◆ **What the task requires**
Write out the material exactly, without any of its pictures.

§ §

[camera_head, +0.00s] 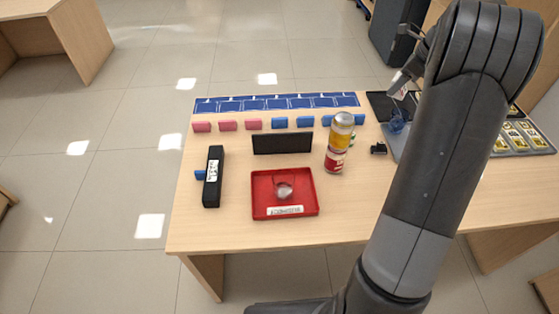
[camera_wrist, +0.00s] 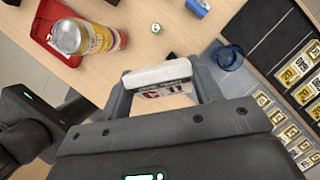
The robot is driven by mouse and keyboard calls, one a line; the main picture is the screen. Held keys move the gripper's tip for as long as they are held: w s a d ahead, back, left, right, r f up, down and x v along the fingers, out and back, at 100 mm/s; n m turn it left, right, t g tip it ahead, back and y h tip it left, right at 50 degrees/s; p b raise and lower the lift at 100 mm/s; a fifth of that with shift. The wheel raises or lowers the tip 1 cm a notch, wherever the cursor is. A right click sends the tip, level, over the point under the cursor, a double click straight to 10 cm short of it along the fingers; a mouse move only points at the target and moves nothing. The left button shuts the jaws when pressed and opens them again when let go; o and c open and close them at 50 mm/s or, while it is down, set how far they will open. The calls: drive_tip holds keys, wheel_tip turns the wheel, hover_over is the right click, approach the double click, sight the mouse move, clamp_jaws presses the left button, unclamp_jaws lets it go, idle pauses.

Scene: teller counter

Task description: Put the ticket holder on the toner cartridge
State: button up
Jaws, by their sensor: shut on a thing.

§ §

◆ **Written solution**
[camera_head, +0.00s] 
[camera_wrist, +0.00s] 
The robot is driven by mouse and keyboard calls, one a line; the main picture is the screen. Held keys move the gripper's tip for as long as they are held: w s a d ahead, back, left, right, r f up, down and x v along the fingers, out and back, at 100 mm/s; n m turn it left, right, t g tip it ahead, back and y h tip it left, right at 50 degrees/s; p b raise and lower the lift at 100 mm/s; a fifth of that with shift. The wheel raises or lowers the tip 1 cm a notch, wherever the cursor is. A right click sends the tip, level, over the point under the cursor, a double click straight to 10 cm short of it along the fingers; a mouse move only points at the target and moves nothing. The left button shuts the jaws when pressed and opens them again when let go; o and c open and close them at 50 mm/s or, while it is down, set how far they will open. The calls: drive_tip holds keys, wheel_tip turns the wheel, hover_over is the right click, approach the double click, sight the mouse move, clamp_jaws presses the left button, unclamp_jaws lets it go, idle pauses.

Scene: teller counter

Task description: Put the ticket holder on the toner cartridge
State: button up
Jaws, by their sensor: shut on a thing.

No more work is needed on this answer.